* _WHAT NEEDS TO BE DONE_
Check every line below for the word "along" and copy the ones that have it.

:: SOURCE MATERIAL ::

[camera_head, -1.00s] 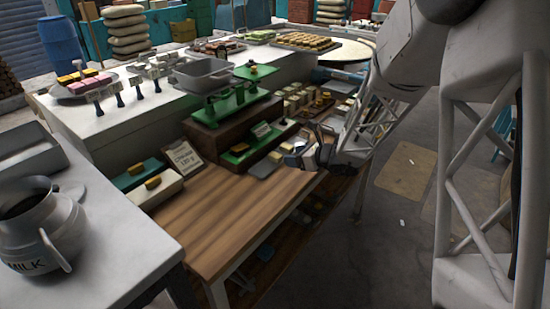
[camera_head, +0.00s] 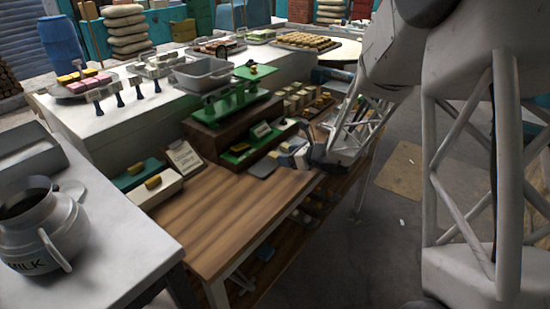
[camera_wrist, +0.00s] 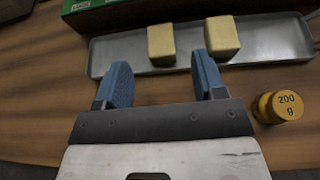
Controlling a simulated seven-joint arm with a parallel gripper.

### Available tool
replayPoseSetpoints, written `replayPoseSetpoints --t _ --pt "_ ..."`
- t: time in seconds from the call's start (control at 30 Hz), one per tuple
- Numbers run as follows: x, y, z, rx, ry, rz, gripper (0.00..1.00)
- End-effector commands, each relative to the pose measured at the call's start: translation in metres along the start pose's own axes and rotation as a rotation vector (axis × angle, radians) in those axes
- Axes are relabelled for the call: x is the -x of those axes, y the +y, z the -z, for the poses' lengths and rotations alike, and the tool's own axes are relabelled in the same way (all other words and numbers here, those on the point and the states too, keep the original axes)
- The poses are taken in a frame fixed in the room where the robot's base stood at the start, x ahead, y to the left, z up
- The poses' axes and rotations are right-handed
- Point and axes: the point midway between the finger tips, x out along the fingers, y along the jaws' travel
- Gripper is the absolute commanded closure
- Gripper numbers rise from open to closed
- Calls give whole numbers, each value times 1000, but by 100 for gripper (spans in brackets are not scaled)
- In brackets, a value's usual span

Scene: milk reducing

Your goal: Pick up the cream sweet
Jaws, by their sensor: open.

:::

* _ANSWER_
- End-effector commands, each relative to the pose measured at the call's start: translation in metres along the start pose's own axes and rotation as a rotation vector (axis × angle, radians) in those axes
- Point and axes: the point midway between the finger tips, x out along the fingers, y along the jaws' travel

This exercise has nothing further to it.